Ce tableau sombre de l'évolution du plus grand groupe de pêche français révèle les difficultés de la filière pêche en Bretagne, mais aussi l'évolution de l'activité du port de Lorient. Aujourd'hui, la Scapêche (groupe Intermarché) est le seul armement restant et les activités de transformation alimentaire ont pris le pas sur la pêche.

Sklaerenn Scuiller

Transcription

Pierre Creignou
L'armement Jégo Quéré à Lorient traverse une période difficile. C'est l'une des conséquences de la baisse des cours du poisson. Le premier armement français de pêche emploie 415 personnes, la plupart sont des marins, sur une trentaine de bateaux industriels ou semi-industriels. Jégo Quéré est maintenant suspendu aux décisions du comité interministériel à la restructuration industrielle, qui se réunit vendredi, pour savoir si des fonds seront débloqués pour soutenir l'activité de l'armement. Sinon, ce sera le dépôt de bilan et les marins seront au chômage, une situation que, bien sûr, ils craignent. Eric Nedjar.
Eric Nedjar
Critique, la situation de l'armement Jégo Quéré, c'est en tout cas ce que pensaient les marins et femmes de marin réunis ce matin à Belz, petite commune du Morbihan. Avec un passif de 170 millions de francs et une vingtaine de bateaux hypothéqués à hauteur de 40 millions de francs, on voit mal comment cette société pourrait, aujourd'hui, s'en sortir. Le salut pourrait venir du gouvernement, mais les délégués du syndicat des marins CFDT sont peu optimistes : ils craignent un dépôt de bilan et attendent un repreneur.
Christian Jiquel
C'est donc vendredi qu'on va connaître un peu les intentions du gouvernement concernant l'avenir du groupe Jégo Quéré, bien que la semaine dernière, ayant rencontré le préfet du Morbihan, la volonté donc du préfet et également des élus est de maintenir le maximum de navires et d'emplois, donc, sur les bateaux de l'armement Jégou Quéré.
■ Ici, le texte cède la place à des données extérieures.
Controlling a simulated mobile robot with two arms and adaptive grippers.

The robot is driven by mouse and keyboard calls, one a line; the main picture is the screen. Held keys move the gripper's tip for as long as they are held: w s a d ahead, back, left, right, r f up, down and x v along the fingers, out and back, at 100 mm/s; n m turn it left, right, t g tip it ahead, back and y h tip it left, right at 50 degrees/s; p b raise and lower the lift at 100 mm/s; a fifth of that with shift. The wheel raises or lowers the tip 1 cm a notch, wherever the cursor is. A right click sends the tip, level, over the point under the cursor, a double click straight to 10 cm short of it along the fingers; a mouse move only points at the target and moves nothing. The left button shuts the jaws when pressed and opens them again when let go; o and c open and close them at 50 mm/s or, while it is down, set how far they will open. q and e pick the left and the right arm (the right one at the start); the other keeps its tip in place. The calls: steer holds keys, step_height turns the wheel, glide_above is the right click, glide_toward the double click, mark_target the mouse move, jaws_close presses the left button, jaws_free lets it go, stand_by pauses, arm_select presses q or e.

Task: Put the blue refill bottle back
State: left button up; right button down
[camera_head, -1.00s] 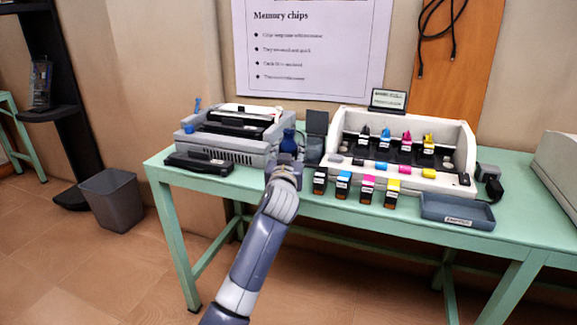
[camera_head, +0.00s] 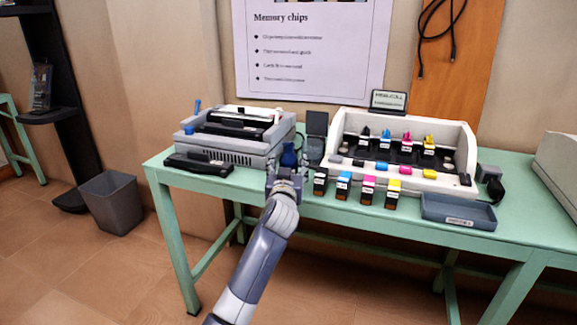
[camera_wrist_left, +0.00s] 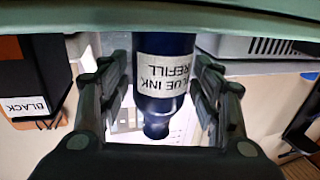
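The blue refill bottle (camera_head: 289,157) is dark blue and upright at the front of the table, between the grey printer and the row of ink boxes. In the left wrist view the bottle (camera_wrist_left: 165,95) appears upside down between the two fingers (camera_wrist_left: 162,78), with a white "BLUE INK REFILL" label. A green edge hides its base there, so I cannot tell whether it touches the tabletop. My right gripper is not in view.
The grey printer (camera_head: 252,147) stands left. Small ink boxes (camera_head: 343,185), including a black one (camera_wrist_left: 30,85), are close on the right. Behind them is a white open printer (camera_head: 458,150). A blue-grey tray (camera_head: 432,208) lies farther right on the green table (camera_head: 160,168).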

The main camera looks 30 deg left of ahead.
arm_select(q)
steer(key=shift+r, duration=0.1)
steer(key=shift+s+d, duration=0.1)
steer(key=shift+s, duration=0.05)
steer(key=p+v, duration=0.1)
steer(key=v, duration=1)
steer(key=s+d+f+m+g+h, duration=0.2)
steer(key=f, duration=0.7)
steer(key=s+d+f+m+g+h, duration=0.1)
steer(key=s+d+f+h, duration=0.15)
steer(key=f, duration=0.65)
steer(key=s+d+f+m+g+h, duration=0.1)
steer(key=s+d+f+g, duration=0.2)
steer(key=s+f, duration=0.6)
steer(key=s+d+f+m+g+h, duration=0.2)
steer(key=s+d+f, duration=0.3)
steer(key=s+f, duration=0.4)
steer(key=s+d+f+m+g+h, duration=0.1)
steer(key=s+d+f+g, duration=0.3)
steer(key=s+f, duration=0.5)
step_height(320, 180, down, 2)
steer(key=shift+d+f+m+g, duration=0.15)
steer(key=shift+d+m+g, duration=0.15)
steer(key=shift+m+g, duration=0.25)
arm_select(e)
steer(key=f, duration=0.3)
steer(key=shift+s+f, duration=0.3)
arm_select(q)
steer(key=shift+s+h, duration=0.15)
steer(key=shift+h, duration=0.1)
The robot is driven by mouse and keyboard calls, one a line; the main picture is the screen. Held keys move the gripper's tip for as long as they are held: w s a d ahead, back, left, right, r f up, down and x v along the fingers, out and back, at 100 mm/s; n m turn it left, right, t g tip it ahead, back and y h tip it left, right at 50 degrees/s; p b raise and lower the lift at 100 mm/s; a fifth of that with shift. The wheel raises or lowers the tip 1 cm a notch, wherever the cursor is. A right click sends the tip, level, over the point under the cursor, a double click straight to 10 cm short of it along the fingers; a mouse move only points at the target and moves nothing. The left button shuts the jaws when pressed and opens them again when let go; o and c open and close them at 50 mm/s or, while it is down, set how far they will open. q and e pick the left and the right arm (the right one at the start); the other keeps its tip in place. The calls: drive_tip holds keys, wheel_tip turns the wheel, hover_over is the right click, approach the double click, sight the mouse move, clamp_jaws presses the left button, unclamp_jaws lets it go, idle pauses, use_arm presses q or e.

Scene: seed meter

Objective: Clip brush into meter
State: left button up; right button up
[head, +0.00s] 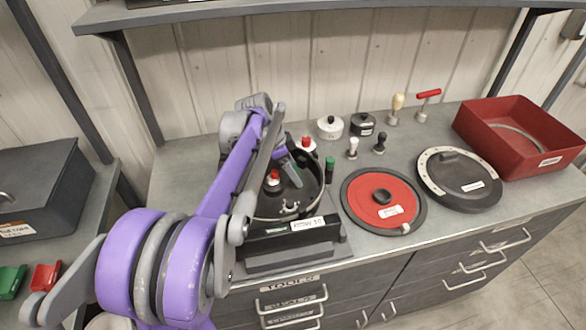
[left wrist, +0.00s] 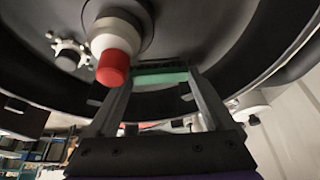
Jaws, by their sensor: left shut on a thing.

Mais je crois, d'après nos informations, que nous ne couperons pas à une restructuration. Donc cette restructuration risque de se traduire peut-être par des licenciements ou du moins par un arrêt d'un certain nombre de navires. Et ce que nous souhaitons surtout en tant que CFDT, c'est qu'il n'y ait pas de licenciement sec.
Eric Nedjar
Pas de licenciement sec et un plan social qui permettrait aux marins qui le souhaitent de bénéficier, dans de bonnes conditions, d'une pré-retraite à 50 ans. Autre motif de mécontentement : la création des bases avancées de Jégou Quéré en Ecosse.
Christian Jiquel
Nous pensons que les bases avancées, même si elles ont amélioré la productivité des navires, ont usé énormément les équipages et ont également usé énormément les bateaux. Donc nous souhaitons surtout que les bateaux reviennent sur Lorient. Et en matière de repreneur, notre préférence en tant que CFDT va, bien sûr, à la [CEO] qui, par l'une de ses filiales, gère le port de Keroman.
Eric Nedjar
Ramener les bateaux à Lorient pour faire vivre le port de Keroman, c'est aussi le souhait des élus de la région et on comprend pourquoi. Avec ses 418 salariés dont 290 marins et ses 18 bateaux industriels et semi-industriels, Jégo Quéré est considéré, aujourd'hui, comme le premier armement de pêche en France.